Following in the ink-stained footsteps of The Independent’s successful makeover into tabloid form (and a copycat attempt by the Times), the Guardian is about to unveil their “Berliner” edition.
Forget Big Paper and its eagerly-anticipated redesign as Medium-Sized Paper, these are exciting times at Fiver Towers too. Why? Because today sees the start of the largest integrated promotional campaign in the Fiver’s history, as we prepare for the launch of the new Berliner Fiver on Monday.
Bigger than a betting-slip but smaller than a medium-sized Indian restaurant, the new Berliner Fiver’s unique selling point is that it will be completely identical to the old non-Berliner Fiver, featuring the same antiquated masthead, unimaginative font, dizzying array of misspellings and typographical errors, not to mention the usual coterie of lame gags, bad puns, factual errors and smug, patronising, holier-than-Rio comment. Except for one small thing – it’ll be written by moustachioed Germans who’ll be so stereotypically efficient that they’ll dispatch it by 10am every morning and deal largely in stories about saurkraut, lederhosen and Mary Shelley’s Oliver Kahn.
Which should come as a relief to cricket-loving England football manager Sven-Goran Eriksson, who was conspicuous by his absence from The Oval today after cancelling a trip to the fifth Test for fear of incurring the very vocal wrath of thousands of the Barmy Army. But if he’s lost the support of the public, it’s good to see that the beleaguered Swede has at least got the support of his Premiership counterparts and peers. “Sam [Allardyce, above] wants the job and the Bolton chairman knows it,” Big Sam’s agent Mark Curtis told the BBC today, while his one-time right-hand man, Derby boss Phil Brown agreed: “There would be no better man to replace Eriksson. Sam would have no problems dropping big-name players.”
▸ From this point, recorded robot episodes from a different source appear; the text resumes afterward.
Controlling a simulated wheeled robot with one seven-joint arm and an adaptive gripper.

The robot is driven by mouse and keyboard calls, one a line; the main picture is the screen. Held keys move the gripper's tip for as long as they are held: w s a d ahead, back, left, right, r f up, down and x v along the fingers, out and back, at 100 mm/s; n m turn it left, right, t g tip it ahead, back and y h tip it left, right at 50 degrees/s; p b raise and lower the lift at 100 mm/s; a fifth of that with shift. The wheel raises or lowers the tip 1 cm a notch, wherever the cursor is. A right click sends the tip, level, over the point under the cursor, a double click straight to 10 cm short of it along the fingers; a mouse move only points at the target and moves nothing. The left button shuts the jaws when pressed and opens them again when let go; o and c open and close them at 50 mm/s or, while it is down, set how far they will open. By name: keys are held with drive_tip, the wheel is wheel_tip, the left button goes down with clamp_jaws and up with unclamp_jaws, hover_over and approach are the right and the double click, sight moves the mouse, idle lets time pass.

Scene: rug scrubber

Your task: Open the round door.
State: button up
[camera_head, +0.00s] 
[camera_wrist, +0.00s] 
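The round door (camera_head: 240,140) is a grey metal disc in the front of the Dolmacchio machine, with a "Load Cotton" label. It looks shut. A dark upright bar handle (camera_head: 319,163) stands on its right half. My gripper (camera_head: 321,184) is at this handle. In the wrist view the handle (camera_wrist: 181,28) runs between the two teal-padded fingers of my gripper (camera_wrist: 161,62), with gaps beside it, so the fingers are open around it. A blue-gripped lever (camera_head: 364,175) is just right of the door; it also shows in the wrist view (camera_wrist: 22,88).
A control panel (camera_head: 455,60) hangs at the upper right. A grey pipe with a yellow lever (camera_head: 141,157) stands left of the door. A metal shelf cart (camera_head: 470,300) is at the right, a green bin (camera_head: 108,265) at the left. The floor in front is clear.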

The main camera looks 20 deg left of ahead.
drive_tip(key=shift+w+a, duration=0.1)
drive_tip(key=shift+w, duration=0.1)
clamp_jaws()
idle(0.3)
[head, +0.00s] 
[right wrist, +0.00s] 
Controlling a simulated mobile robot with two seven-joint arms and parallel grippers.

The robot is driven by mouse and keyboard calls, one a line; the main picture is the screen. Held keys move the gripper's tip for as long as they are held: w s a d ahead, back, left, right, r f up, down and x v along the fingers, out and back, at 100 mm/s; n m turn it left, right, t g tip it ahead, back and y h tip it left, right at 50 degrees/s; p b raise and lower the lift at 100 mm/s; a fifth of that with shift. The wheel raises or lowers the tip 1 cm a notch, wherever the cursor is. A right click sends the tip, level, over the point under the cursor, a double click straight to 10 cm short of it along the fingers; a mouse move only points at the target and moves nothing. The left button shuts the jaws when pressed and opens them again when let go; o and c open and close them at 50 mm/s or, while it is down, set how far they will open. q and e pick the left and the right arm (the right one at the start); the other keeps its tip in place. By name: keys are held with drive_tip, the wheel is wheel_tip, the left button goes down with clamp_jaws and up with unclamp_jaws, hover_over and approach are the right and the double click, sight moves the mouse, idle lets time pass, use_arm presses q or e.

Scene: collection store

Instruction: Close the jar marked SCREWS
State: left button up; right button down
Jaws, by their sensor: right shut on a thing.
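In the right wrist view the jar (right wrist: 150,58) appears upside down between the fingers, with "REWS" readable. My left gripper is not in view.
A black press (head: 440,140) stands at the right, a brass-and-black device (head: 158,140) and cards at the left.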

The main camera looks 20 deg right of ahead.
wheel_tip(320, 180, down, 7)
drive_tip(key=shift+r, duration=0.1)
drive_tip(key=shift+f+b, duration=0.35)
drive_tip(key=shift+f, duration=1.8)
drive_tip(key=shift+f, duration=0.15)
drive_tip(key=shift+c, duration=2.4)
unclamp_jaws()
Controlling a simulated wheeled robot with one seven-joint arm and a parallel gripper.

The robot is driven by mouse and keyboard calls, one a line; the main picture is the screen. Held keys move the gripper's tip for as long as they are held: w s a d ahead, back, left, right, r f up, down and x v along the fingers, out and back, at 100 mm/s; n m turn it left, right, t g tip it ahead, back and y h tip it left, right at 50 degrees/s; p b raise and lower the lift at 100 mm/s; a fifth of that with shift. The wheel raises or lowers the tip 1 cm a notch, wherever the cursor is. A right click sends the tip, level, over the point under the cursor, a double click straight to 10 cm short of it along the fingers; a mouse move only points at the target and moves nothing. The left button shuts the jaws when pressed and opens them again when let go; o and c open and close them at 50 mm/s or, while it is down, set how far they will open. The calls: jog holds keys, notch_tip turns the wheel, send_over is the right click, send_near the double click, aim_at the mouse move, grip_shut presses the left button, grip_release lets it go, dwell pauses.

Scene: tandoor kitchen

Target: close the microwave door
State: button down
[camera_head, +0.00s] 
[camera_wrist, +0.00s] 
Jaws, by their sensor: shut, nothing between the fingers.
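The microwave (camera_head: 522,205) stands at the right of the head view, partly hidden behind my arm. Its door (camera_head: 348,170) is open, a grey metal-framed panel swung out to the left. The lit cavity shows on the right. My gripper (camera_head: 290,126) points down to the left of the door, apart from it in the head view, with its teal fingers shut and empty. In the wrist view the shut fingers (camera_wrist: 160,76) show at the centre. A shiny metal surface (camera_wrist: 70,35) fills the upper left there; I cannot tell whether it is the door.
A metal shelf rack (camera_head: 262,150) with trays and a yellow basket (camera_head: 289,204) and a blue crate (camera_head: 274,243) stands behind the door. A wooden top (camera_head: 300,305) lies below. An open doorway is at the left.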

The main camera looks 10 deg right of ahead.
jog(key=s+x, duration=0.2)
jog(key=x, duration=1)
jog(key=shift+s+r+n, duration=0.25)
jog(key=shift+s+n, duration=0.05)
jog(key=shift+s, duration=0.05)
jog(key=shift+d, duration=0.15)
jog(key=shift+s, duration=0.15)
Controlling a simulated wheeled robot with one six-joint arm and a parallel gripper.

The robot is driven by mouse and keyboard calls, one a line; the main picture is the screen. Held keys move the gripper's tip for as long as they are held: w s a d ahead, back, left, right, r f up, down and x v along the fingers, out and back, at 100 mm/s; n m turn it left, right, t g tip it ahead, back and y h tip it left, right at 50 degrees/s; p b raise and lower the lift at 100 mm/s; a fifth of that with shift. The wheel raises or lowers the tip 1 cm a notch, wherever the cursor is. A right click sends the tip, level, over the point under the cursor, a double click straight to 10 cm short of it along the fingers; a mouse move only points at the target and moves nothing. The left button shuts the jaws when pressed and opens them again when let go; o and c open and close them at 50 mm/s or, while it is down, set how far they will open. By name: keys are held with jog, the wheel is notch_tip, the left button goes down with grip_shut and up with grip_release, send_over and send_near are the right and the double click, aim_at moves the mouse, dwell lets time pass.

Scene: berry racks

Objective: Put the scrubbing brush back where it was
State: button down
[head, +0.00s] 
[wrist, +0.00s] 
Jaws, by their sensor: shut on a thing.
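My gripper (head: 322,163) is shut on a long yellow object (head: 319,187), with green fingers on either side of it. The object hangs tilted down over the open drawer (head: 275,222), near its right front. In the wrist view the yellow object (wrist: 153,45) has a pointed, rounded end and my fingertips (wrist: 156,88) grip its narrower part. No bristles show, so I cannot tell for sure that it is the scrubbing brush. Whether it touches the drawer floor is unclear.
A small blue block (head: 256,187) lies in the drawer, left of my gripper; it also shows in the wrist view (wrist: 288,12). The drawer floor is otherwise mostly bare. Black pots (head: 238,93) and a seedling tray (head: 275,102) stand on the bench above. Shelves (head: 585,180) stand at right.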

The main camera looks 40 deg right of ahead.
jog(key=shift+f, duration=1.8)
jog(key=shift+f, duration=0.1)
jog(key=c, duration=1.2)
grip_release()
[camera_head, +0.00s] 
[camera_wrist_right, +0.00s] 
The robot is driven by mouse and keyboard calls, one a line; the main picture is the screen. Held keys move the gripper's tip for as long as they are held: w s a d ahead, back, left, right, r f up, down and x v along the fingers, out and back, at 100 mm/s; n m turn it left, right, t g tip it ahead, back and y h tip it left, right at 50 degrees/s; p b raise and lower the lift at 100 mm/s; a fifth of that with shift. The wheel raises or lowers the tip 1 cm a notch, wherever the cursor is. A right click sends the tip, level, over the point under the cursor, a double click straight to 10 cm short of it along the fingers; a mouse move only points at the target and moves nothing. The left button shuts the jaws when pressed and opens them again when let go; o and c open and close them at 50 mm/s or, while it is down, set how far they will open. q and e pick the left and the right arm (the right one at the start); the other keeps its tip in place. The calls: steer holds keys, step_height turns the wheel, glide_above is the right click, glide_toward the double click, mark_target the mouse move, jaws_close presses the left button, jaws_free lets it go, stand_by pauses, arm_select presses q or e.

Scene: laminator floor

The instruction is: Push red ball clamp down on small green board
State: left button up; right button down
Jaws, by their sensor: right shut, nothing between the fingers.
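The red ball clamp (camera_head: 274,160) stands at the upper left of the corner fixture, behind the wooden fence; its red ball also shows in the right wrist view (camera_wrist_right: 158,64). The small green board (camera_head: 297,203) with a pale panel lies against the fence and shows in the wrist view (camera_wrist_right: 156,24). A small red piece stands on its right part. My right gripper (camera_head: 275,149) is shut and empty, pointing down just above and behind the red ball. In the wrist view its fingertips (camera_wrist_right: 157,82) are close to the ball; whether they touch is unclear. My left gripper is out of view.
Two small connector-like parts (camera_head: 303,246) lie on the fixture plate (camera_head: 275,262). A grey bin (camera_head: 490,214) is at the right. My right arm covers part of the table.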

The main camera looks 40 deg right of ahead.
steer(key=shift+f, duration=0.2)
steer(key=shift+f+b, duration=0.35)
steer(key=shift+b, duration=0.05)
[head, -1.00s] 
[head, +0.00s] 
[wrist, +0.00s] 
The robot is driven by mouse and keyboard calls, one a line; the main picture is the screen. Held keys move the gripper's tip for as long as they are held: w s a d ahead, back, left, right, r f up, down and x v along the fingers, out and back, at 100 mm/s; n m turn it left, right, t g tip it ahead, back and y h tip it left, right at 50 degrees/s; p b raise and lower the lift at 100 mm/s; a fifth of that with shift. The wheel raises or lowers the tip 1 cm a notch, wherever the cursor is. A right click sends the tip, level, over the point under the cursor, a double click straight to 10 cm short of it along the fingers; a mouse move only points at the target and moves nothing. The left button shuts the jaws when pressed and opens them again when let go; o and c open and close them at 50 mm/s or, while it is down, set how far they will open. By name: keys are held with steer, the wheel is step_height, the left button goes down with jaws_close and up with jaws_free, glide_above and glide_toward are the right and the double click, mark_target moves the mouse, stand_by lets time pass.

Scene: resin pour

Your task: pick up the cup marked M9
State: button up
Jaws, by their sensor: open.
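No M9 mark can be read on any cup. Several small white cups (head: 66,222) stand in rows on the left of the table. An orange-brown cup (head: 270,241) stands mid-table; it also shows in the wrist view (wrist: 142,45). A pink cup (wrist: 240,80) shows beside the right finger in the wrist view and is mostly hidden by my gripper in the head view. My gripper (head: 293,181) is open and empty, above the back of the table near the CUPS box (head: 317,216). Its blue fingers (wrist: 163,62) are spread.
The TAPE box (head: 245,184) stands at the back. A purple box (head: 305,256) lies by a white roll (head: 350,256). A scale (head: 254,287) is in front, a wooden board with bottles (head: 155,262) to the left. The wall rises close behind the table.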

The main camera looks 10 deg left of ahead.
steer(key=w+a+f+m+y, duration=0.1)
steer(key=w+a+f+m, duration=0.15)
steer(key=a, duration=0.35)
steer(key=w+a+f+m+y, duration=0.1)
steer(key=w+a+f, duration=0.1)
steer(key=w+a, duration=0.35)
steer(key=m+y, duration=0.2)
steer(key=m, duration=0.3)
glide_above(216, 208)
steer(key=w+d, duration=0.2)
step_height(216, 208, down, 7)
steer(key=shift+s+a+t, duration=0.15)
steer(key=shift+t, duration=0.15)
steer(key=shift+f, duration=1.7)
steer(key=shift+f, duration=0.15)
And while the prospect of seeing Rio Ferdinand and Michael Owen making way for Bruno N’Gotty and Kevin Davies in the England team is an appealing one, we don’t really have time to dwell on it as we’re well into the last paragraph and still haven’t mentioned Arsene Wenger’s take on the Sven situation: “It would be madness to let him go now,” he said. “Like the new Berliner Fiver, Sven’s England is emulating and even exceeding the excitement generated by the Independent’s relaunch,” he didn’t quite continue.